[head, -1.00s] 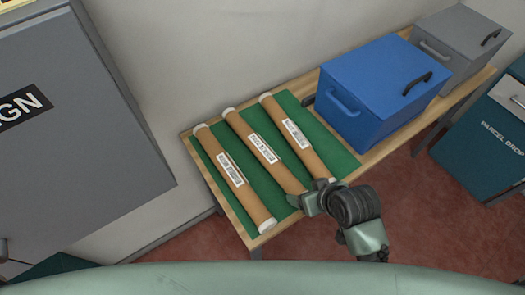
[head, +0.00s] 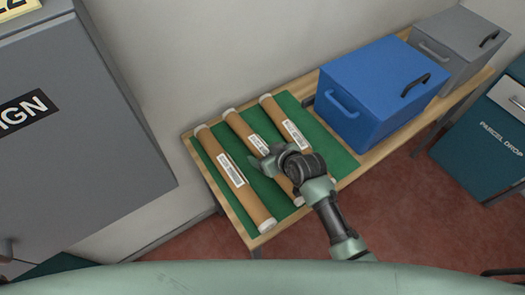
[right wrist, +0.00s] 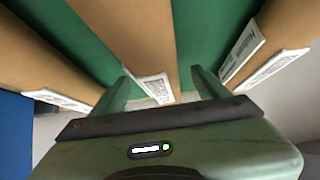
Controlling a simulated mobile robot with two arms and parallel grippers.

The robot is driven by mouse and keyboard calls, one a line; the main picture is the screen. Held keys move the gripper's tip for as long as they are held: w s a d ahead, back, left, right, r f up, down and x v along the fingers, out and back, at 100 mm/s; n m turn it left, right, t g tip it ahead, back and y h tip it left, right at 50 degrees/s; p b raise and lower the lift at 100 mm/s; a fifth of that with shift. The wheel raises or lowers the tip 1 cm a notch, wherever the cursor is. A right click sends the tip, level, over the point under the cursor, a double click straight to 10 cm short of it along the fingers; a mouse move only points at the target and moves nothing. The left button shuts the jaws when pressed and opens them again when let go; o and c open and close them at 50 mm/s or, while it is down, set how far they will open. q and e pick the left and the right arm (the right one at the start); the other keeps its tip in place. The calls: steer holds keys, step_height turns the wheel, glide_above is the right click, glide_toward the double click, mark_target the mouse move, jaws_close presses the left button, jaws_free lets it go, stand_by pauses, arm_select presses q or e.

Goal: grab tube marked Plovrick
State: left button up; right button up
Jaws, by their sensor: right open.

......

- **Prompt**: Pictures are to be left out; otherwise, copy exactly each line from the one containing "[right wrist, +0.00s]" through the last line of the listing.

- **Written answer**:
[right wrist, +0.00s] 
Controlling a simulated mobile robot with two arms and parallel grippers.

The robot is driven by mouse and keyboard calls, one a line; the main picture is the screen. Held keys move the gripper's tip for as long as they are held: w s a d ahead, back, left, right, r f up, down and x v along the fingers, out and back, at 100 mm/s; n m turn it left, right, t g tip it ahead, back and y h tip it left, right at 50 degrees/s; p b raise and lower the lift at 100 mm/s; a fifth of that with shift. The wheel raises or lowers the tip 1 cm a notch, wherever the cursor is. A right click sends the tip, level, over the point under the cursor, a double click straight to 10 cm short of it along the fingers; a mouse move only points at the target and moves nothing. The left button shuts the jaws when pressed and opens them again when let go; o and c open and close them at 50 mm/s or, while it is down, set how far they will open. q and e pick the left and the right arm (the right one at the start); the other keeps its tip in place. The calls: steer holds keys, step_height turns the wheel, glide_above is the right click, glide_toward the double click, mark_target the mouse move, jaws_close presses the left button, jaws_free lets it go, stand_by pauses, arm_select presses q or e.

Goal: grab tube marked Plovrick
State: left button up; right button up
Jaws, by their sensor: right open.

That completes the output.